▶ **Exercise**: Write out all of the data without omission, exactly as shown.
=-=-=
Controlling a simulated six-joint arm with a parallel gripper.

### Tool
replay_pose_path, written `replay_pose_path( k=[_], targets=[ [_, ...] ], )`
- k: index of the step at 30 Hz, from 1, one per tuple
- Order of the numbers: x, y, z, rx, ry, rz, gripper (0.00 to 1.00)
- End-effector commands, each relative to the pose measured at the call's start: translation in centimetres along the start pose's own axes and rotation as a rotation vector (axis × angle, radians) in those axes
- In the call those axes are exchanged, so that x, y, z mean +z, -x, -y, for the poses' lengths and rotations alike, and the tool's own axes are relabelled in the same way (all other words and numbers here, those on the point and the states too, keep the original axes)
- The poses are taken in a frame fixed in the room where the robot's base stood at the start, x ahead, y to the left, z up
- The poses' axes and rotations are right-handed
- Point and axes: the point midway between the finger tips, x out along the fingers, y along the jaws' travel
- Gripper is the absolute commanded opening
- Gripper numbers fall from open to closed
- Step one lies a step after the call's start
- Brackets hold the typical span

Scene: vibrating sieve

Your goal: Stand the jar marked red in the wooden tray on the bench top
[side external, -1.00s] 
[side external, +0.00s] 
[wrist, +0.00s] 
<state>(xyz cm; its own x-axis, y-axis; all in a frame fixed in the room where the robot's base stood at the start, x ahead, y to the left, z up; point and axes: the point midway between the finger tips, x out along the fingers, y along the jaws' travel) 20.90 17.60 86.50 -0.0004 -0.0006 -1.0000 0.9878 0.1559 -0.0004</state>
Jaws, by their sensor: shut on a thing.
=-=-=
▶ **Complete response**:
Controlling a simulated six-joint arm with a parallel gripper.

### Tool
replay_pose_path, written `replay_pose_path( k=[_], targets=[ [_, ...] ], )`
- k: index of the step at 30 Hz, from 1, one per tuple
- Order of the numbers: x, y, z, rx, ry, rz, gripper (0.00 to 1.00)
- End-effector commands, each relative to the pose measured at the call's start: translation in centimetres along the start pose's own axes and rotation as a rotation vector (axis × angle, radians) in those axes
- In the call those axes are exchanged, so that x, y, z mean +z, -x, -y, for the poses' lengths and rotations alike, and the tool's own axes are relabelled in the same way (all other words and numbers here, those on the point and the states too, keep the original axes)
- The poses are taken in a frame fixed in the room where the robot's base stood at the start, x ahead, y to the left, z up
- The poses' axes and rotations are right-handed
- Point and axes: the point midway between the finger tips, x out along the fingers, y along the jaws' travel
- Gripper is the absolute commanded opening
- Gripper numbers fall from open to closed
- Step one lies a step after the call's start
- Brackets hold the typical span

Scene: vibrating sieve

Your goal: Stand the jar marked red in the wooden tray on the bench top
[side external, -1.00s] 
[side external, +0.00s] 
[wrist, +0.00s] 
<state>(xyz cm; its own x-axis, y-axis; all in a frame fixed in the room where the robot's base stood at the start, x ahead, y to the left, z up; point and axes: the point midway between the finger tips, x out along the fingers, y along the jaws' travel) 20.90 17.60 86.50 -0.0004 -0.0006 -1.0000 0.9878 0.1559 -0.0004</state>
Jaws, by their sensor: shut on a thing.

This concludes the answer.